» **What the task requires**
Find every line in the records that holds the string "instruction". Copy each one.

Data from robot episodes
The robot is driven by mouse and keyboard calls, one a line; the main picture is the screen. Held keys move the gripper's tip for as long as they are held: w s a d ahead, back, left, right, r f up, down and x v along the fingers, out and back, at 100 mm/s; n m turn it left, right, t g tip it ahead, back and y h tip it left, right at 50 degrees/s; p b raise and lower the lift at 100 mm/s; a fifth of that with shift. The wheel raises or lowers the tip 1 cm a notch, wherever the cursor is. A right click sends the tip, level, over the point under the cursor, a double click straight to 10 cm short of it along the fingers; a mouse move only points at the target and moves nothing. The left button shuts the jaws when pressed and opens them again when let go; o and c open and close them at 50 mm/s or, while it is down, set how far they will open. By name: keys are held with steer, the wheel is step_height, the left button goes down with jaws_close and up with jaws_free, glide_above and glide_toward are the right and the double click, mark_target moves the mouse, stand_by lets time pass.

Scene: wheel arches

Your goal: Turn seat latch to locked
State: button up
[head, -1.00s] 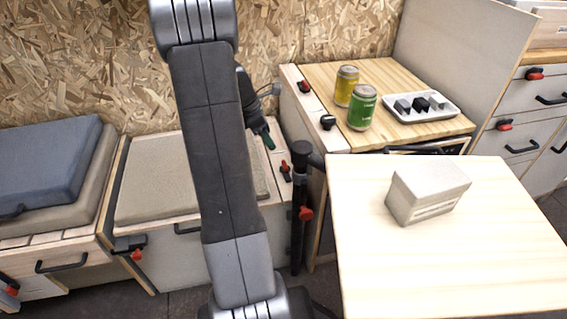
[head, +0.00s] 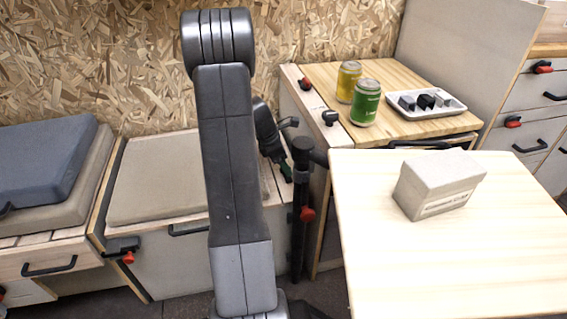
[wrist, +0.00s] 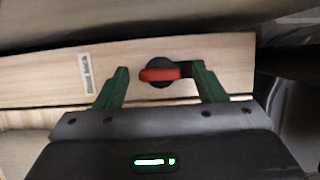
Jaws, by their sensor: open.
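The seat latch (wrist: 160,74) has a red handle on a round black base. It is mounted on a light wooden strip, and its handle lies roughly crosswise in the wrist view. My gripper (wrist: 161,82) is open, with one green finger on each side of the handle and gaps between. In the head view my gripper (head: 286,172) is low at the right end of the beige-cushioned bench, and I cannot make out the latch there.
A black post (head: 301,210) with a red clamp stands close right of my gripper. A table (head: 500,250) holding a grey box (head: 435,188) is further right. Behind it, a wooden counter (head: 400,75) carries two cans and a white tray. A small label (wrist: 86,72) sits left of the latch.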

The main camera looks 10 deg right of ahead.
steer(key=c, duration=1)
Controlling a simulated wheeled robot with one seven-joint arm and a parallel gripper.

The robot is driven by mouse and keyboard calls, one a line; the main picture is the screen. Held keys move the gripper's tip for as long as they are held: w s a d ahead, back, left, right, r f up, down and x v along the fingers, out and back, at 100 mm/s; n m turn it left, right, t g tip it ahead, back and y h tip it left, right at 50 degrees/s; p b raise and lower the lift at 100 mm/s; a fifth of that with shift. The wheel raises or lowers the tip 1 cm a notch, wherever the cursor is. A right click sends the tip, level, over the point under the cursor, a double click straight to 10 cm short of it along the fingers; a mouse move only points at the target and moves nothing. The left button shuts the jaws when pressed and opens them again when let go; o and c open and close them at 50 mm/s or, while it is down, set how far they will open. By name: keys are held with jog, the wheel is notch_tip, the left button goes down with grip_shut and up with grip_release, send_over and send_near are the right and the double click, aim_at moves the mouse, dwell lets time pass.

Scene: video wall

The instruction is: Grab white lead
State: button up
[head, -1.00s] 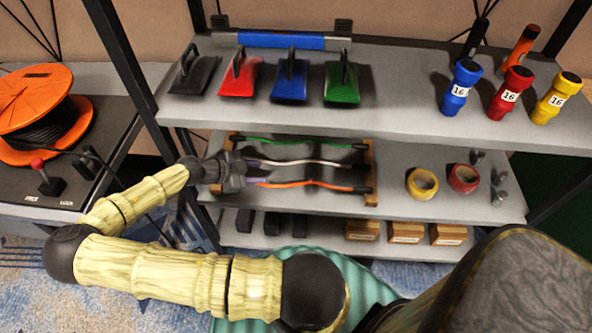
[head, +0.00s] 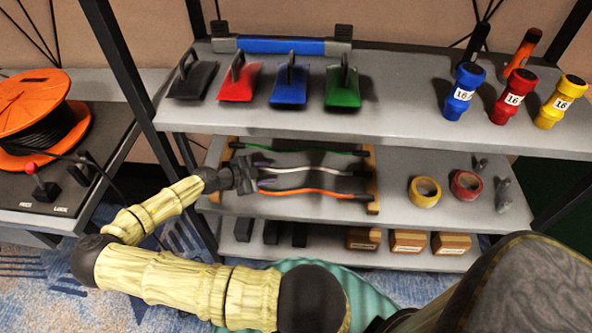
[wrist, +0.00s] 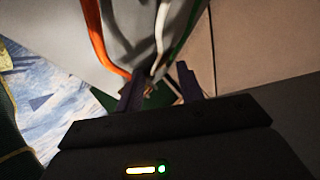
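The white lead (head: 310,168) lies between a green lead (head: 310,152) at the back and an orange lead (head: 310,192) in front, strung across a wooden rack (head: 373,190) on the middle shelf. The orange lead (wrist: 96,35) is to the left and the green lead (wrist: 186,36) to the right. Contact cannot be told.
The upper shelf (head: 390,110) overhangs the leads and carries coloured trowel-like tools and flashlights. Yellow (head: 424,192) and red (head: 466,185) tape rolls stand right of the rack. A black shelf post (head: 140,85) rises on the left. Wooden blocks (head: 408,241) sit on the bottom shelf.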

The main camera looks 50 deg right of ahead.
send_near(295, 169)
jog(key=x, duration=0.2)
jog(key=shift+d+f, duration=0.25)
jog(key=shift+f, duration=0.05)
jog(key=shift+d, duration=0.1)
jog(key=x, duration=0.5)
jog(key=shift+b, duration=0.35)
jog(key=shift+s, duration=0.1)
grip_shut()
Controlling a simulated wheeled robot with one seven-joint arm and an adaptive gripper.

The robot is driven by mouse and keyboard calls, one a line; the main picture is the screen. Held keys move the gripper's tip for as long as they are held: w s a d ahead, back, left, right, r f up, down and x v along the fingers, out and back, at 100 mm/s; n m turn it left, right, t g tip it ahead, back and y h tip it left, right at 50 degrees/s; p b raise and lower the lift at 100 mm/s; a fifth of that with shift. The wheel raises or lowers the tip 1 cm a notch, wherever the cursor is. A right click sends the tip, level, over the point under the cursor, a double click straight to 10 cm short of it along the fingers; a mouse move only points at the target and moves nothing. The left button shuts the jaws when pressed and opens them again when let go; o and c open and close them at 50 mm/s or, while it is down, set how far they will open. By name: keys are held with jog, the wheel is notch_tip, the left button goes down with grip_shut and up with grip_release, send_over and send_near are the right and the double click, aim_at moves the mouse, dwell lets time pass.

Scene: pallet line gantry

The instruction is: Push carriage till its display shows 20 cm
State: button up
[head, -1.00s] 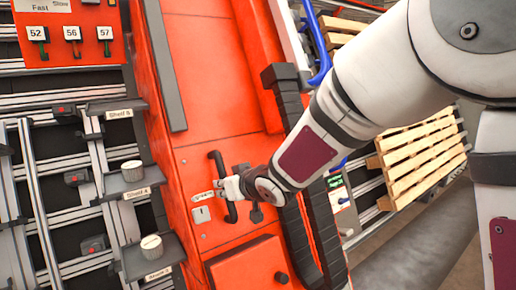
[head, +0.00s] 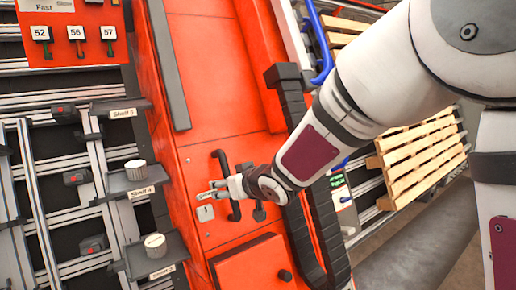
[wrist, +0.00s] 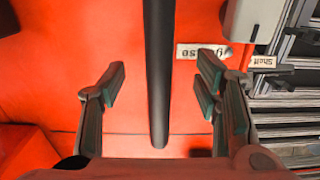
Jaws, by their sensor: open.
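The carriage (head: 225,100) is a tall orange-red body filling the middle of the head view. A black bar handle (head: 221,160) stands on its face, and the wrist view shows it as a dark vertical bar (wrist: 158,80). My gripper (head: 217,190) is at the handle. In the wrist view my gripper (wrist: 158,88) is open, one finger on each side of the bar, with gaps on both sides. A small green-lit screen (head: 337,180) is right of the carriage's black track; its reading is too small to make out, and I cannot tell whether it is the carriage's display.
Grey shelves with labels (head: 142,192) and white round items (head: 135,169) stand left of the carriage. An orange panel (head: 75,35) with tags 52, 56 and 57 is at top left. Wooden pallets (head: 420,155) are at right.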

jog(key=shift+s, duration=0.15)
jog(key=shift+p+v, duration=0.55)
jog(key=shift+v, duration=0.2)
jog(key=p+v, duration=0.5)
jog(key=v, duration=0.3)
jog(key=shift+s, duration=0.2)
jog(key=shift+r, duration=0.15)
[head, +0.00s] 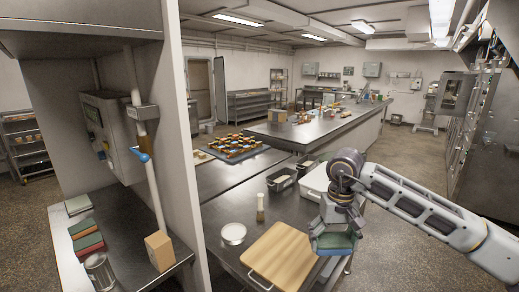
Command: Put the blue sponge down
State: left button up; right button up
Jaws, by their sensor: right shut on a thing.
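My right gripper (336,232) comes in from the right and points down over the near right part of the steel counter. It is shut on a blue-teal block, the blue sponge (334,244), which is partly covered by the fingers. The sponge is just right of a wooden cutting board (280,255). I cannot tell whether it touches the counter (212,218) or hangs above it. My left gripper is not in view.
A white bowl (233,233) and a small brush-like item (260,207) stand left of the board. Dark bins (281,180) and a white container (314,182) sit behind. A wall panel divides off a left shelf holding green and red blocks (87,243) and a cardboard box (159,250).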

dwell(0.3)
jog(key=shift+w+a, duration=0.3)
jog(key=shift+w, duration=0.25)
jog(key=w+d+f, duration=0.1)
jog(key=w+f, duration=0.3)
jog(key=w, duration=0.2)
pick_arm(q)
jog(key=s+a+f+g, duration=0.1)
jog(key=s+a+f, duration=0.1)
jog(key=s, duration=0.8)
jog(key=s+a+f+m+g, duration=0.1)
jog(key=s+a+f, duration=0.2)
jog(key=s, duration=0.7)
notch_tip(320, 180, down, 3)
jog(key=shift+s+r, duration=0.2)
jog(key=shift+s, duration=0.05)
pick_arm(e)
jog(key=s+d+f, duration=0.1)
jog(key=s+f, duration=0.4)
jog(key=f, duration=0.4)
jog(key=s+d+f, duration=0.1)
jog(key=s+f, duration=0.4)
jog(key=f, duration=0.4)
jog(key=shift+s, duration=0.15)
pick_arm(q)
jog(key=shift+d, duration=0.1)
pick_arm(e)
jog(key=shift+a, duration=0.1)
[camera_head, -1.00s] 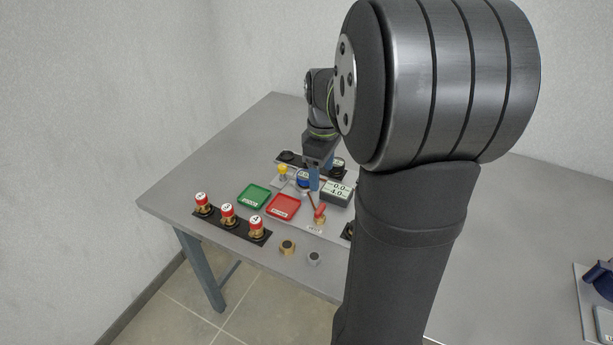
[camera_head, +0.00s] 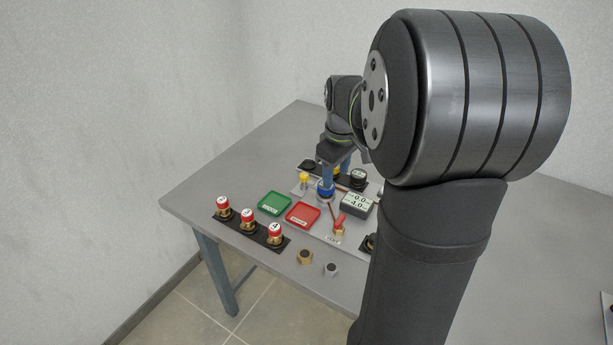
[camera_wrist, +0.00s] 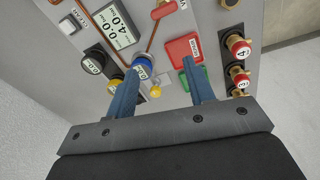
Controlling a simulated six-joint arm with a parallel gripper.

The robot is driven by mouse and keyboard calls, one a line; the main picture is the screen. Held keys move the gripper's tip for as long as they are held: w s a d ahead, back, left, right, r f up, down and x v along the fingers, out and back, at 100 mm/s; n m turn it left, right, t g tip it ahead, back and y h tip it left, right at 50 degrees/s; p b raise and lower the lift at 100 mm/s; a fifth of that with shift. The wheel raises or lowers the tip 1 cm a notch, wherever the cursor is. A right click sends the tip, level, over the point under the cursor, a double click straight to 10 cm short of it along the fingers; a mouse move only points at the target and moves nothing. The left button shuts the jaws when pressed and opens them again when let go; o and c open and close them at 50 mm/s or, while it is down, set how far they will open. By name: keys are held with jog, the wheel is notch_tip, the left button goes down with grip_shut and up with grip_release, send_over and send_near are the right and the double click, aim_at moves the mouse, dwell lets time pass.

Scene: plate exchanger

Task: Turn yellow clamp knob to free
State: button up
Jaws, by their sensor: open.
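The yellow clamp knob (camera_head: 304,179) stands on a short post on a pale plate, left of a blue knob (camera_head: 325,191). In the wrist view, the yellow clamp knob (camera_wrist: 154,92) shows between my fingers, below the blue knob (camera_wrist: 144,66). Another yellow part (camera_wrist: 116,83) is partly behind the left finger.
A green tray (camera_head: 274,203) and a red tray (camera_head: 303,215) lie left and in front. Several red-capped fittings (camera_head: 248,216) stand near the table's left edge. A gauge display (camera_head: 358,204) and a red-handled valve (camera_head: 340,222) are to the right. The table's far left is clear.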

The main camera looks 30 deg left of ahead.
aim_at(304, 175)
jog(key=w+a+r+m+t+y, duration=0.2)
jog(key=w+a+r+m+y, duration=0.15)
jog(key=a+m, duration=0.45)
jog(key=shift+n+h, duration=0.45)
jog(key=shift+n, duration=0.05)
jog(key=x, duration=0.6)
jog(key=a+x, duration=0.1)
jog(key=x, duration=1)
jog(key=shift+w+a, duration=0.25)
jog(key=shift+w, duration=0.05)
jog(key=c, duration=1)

» **Response to the exercise**
The instruction is: Grab white lead
The instruction is: Push carriage till its display shows 20 cm

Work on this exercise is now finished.